Niedziela handlowa. Dlaczego powinna być w co drugi weekend?
2024-12-22
Autor: Ewa
Dziś mamy kolejną niedzielę handlową, co wywołuje wiele dyskusji na temat przyszłości handlu w Polsce. Niektórzy politycy postulują, aby niedziele handlowe przywrócić na stałe, w każdą lub co drugą niedzielę. To jednak rodzi pytania: Czy takie zmiany byłyby korzystne dla naszej gospodarki? Jak wpłynęłyby na rynek pracy i życie codzienne Polaków? I czy rzeczywiście tego chcemy?
Ograniczenia związane z handlem w niedziele są w Polsce wprowadzane od 2018 roku, a od 2020 roku zasady stały się jeszcze bardziej rygorystyczne. W wyniku tych zmian większość sklepów jest zamknięta w niedziele, z wyjątkiem niewielkiej liczby dni, gdy można robić zakupy. Warto też zauważyć, że stacje paliw oraz sklepy prowadzone przez właścicieli są jednymi z nielicznych miejsc, które pozostają otwarte.
Mimo że w Sejmie pojawiają się propozycje przywrócenia handlu w niedzielę, zdania w społeczeństwie są podzielone. Z jednej strony występuje obawa, że pozwolenie na zakupy w niedzielę zachwieje równowagę na rynku lokalnym i zagraża małym przedsiębiorstwom. Z drugiej strony, zwolennicy handlu w te dni argumentują, że zwiększy to możliwości zatrudnienia i wpływy budżetowe.

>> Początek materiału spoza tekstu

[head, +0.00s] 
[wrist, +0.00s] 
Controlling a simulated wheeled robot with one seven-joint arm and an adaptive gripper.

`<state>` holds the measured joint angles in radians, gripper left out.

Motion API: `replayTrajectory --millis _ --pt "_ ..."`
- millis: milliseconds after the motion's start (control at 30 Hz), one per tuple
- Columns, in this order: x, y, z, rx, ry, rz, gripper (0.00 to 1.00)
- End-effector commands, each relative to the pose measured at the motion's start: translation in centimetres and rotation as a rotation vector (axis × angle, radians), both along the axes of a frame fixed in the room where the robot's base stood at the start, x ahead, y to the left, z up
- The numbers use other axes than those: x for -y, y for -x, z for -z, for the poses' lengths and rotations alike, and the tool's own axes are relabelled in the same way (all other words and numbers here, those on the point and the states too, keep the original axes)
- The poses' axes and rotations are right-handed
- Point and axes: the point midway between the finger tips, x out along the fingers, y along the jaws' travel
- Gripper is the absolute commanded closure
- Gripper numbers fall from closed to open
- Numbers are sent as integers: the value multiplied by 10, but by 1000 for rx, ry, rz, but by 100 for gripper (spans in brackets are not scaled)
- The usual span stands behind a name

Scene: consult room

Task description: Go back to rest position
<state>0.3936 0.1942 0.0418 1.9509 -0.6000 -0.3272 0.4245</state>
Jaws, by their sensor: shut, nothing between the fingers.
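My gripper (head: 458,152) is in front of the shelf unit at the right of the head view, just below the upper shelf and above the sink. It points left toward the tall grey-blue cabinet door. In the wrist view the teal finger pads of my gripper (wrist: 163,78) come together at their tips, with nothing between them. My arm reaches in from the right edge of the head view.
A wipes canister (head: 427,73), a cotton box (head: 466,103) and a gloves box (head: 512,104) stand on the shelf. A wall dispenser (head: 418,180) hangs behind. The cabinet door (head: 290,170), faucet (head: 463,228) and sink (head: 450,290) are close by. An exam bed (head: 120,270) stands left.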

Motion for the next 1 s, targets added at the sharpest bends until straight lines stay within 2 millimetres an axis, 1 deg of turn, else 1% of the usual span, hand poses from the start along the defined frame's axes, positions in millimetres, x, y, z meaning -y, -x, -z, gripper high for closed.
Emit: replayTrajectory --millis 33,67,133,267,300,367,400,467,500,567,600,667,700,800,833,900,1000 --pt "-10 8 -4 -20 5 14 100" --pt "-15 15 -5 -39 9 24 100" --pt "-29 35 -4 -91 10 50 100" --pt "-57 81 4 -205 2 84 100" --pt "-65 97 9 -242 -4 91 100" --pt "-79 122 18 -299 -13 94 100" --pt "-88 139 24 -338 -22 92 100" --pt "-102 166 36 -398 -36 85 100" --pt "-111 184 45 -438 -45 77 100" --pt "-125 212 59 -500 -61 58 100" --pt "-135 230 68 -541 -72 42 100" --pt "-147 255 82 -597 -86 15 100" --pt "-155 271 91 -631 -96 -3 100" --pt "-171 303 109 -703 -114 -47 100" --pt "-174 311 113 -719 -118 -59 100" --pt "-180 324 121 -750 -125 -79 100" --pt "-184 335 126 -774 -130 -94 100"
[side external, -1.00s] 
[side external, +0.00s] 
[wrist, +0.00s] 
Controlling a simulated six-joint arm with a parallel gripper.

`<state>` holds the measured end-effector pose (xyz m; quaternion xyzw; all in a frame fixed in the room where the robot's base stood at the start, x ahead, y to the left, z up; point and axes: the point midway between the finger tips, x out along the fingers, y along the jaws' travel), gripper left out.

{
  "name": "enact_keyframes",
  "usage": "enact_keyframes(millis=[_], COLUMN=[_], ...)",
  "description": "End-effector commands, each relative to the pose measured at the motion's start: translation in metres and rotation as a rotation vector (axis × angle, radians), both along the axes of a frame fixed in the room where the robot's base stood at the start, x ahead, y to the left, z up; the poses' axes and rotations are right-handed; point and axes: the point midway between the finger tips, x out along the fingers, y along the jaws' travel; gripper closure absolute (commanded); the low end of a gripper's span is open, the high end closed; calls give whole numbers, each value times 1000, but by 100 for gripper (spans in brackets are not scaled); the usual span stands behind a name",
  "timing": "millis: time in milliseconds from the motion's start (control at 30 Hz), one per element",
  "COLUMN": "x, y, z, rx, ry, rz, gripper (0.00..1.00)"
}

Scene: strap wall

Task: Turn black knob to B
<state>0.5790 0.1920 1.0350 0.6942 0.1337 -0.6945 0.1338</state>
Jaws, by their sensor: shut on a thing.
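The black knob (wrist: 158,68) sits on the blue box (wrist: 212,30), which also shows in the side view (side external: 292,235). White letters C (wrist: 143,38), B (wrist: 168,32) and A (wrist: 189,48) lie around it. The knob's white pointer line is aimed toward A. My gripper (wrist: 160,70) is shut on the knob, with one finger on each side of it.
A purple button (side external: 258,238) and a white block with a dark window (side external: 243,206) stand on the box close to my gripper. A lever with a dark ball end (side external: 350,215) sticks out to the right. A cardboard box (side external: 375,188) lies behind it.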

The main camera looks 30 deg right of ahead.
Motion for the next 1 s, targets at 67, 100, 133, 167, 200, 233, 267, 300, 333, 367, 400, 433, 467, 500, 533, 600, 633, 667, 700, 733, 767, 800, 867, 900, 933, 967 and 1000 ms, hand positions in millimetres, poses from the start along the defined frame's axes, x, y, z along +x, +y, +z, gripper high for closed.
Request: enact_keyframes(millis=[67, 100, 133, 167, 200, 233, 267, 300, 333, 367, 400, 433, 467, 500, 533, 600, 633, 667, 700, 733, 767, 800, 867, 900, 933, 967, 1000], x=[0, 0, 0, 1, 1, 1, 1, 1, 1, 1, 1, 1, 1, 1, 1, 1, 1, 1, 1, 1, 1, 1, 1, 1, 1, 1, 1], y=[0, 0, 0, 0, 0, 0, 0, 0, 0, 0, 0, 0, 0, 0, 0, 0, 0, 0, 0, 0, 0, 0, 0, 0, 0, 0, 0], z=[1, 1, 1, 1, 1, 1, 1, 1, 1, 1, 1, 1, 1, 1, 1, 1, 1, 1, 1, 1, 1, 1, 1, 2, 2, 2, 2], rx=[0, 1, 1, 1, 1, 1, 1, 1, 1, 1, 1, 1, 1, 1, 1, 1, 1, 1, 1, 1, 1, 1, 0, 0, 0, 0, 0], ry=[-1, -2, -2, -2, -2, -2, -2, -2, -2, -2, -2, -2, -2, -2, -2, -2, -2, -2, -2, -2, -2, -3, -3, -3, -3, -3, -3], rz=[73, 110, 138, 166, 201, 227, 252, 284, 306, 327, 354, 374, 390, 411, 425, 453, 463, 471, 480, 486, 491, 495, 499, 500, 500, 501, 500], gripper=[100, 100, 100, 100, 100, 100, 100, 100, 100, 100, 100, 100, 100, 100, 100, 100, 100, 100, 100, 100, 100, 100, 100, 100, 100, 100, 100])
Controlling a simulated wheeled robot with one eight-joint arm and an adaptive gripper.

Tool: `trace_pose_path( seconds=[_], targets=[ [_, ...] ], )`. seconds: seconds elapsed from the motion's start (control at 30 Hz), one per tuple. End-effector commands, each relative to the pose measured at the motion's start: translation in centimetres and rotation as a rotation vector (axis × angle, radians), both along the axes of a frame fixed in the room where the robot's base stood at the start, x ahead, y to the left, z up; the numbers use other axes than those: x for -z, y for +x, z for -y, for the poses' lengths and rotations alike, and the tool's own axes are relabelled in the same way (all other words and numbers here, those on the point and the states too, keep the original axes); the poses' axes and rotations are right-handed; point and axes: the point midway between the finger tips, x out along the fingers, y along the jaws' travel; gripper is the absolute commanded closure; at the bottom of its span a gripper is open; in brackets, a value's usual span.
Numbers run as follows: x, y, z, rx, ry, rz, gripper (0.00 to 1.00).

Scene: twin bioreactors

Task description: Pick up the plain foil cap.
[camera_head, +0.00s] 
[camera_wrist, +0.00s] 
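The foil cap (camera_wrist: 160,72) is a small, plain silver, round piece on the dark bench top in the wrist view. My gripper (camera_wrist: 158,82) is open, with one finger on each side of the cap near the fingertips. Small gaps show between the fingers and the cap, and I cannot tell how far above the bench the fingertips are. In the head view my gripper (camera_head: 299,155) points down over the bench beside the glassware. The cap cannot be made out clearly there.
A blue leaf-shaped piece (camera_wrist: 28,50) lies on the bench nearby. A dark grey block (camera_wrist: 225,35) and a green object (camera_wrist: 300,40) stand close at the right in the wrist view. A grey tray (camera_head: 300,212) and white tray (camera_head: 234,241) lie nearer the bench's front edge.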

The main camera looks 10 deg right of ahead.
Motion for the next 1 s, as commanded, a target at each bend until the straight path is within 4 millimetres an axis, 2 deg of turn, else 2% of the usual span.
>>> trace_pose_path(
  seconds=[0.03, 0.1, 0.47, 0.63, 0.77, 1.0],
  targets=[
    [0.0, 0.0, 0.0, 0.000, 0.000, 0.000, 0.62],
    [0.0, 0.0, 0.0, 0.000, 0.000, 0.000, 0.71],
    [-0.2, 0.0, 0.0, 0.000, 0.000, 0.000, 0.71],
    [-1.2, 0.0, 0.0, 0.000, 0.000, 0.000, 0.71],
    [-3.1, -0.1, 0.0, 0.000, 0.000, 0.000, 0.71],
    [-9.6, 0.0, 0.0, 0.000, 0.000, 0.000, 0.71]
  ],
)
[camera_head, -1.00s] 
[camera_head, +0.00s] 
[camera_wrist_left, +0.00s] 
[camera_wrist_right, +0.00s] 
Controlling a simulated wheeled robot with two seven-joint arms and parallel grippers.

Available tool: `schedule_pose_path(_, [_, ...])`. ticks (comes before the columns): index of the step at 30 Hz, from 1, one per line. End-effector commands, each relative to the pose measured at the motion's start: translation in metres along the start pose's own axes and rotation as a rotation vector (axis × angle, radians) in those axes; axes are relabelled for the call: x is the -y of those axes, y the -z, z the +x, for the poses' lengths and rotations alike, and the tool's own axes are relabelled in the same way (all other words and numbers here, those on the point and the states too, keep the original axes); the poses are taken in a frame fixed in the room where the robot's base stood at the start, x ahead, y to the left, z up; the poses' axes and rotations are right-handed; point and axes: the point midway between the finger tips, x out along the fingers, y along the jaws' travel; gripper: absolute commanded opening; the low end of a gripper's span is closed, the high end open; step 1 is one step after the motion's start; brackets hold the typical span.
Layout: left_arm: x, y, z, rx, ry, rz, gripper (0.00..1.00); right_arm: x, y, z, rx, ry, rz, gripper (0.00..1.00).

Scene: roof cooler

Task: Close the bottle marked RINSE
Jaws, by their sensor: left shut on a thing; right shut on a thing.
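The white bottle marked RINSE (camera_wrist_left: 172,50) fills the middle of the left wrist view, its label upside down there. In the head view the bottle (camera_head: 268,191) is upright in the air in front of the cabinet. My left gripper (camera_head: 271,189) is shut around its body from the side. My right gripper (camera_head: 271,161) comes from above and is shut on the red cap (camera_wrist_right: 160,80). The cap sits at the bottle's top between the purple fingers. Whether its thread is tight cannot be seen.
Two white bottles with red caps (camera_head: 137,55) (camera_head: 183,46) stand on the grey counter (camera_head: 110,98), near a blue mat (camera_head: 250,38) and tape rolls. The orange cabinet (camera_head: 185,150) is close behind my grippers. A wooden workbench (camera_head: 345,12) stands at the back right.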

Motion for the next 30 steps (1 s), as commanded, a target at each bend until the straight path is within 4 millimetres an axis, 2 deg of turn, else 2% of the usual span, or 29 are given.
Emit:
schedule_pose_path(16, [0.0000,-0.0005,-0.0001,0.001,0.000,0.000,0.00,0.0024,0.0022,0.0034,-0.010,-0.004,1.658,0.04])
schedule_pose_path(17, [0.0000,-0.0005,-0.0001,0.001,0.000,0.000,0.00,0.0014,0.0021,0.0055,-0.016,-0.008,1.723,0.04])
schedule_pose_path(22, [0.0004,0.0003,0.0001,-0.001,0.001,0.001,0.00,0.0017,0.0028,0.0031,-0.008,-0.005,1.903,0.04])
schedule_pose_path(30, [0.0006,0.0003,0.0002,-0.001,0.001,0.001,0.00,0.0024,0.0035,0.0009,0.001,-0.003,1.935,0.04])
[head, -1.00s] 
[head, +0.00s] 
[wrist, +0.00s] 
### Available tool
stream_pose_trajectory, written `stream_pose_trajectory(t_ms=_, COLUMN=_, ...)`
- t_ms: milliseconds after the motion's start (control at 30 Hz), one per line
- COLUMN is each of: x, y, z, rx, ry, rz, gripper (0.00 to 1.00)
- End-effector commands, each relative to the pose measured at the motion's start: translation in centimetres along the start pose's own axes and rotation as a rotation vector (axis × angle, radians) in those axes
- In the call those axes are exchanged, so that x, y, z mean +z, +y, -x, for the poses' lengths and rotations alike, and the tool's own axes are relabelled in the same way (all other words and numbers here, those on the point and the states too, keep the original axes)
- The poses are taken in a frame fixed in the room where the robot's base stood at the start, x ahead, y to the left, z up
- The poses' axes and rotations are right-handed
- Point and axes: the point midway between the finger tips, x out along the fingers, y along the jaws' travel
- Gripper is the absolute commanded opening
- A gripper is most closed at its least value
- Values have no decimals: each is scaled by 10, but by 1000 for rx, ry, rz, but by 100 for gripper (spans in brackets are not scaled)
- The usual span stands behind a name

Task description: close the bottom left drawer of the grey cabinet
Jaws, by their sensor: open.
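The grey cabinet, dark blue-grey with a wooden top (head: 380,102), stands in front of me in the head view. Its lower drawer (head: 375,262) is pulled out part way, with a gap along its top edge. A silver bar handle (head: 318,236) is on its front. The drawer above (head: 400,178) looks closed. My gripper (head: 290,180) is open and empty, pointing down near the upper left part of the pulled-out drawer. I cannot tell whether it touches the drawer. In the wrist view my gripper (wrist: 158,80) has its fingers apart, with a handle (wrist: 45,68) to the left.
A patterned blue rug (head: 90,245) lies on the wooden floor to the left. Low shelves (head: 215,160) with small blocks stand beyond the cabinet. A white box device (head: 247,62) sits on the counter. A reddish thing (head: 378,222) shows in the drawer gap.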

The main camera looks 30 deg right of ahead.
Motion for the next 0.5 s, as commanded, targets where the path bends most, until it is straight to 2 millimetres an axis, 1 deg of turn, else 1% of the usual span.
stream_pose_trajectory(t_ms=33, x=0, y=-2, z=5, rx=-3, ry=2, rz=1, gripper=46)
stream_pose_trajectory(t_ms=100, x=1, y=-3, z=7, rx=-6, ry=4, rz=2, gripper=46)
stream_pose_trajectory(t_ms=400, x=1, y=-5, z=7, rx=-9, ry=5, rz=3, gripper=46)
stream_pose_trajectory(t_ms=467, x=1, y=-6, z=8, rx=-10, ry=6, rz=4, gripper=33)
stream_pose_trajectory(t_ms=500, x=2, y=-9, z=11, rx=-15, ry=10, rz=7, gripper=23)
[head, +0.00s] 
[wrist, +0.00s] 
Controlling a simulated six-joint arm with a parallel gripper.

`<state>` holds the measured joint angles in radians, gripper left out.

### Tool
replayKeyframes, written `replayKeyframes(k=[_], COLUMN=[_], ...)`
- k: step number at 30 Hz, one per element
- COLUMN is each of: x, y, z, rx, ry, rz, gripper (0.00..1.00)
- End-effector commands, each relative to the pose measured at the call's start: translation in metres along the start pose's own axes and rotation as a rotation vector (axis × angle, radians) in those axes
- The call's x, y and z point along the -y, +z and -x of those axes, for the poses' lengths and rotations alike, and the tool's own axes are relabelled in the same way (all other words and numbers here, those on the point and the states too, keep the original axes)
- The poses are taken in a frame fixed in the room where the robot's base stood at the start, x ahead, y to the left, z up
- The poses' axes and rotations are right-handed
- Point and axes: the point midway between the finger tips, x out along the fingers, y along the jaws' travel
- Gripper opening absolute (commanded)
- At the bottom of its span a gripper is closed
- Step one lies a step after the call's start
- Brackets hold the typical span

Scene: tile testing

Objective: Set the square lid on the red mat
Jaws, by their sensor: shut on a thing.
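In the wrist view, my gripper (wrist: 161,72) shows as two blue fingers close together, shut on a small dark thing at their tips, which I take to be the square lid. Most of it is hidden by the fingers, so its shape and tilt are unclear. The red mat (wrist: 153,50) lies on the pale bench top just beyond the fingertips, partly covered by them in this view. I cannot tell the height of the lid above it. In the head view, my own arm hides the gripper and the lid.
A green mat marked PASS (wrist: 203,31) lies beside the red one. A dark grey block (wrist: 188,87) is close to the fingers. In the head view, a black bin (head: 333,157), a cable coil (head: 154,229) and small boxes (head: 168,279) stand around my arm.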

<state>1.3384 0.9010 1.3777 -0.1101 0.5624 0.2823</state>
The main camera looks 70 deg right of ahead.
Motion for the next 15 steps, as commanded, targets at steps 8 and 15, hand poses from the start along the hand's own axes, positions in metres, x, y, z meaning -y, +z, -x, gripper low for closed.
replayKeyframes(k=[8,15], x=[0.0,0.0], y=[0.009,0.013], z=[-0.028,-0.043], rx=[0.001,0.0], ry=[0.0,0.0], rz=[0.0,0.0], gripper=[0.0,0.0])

Na poziomie europejskim Polska nie jest odosobniona w temacie ograniczeń handlowych w niedziele. W krajach takich jak Niemcy czy Francja również obowiązują zakazy handlu, choć w innej formie. W Chorwacji i Belgii sklepy mogą decydować o swoich godzinach otwarcia, co pokazuje, że model handlu w niedzielę jest różnorodny i często dostosowany do lokalnych potrzeb.
W kontekście polskiej gospodarki wartość handlu detalicznego osiąga 15% całkowitego PKB. Badania pokazują, że mimo zakazu handlu w niedzielę, wartość ta wciąż rośnie. W 2022 roku wartość obrotów w handlu detalicznym wzrosła o 155% w porównaniu z 2015 rokiem, mimo że inflacja wyniosła 40%. To sugeruje, że konsumenci przestawiają swoje wydatki na inne dni tygodnia i nie są w stanie określić, czy brak niedziel handlowych wpływa na decyzje zakupowe.
Z pewnością możemy zauważyć, że w ostatnich latach zmniejsza się liczba małych sklepów w Polsce. W 2022 roku zamknięto 5000 punktów sprzedaży. W 2015 roku mieliśmy 402 000 sklepów, dzisiaj jest ich już tylko około 369 000. To niepokojący trend, który może mieć długofalowe konsekwencje dla lokalnych społeczności oraz producentów żywności.
Czy powrót do handlu w niedzielę byłby korzystny dla pracowników? Teoretycznie, więcej godzin pracy może przynosić lepsze wynagrodzenia, jednak istnieje ryzyko, że duże sieci handlowe zaczęłyby wywierać presję na pracowników, aby ci zgadzali się na pracę w te dni. Warto również zastanowić się, czy prasowanie popytu na pracę w handlu jest konieczne, skoro wskaźniki bezrobocia w Polsce są na niskim poziomie.
Dodatkowo, aktualne badania przeprowadzone przez BIG Infomonitor pokazują, że tylko 21% Polaków chce pełnego przywrócenia handlu w niedzielę, a podobny odsetek opowiada się za całkowitym zakazem. Co więcej, 40% Polaków z chęcią widziałoby możliwość robienia zakupów częściej w niedzielę, ale 18% nie ma zdania na ten temat.
Z perspektywy ekonomicznej, przywrócenie handlu w niedzielę może nie przynieść oczekiwanych korzyści. Potrzebna jest rzetelna analiza, która uwzględni wszystkie zmienne – od trendów zakupowych po realny wpływ na lokalne społeczności. Bez względu na kierunek zmian, kluczowe jest, aby dostosować podejście do aktualnych potrzeb zarówno pracowników, jak i konsumentów.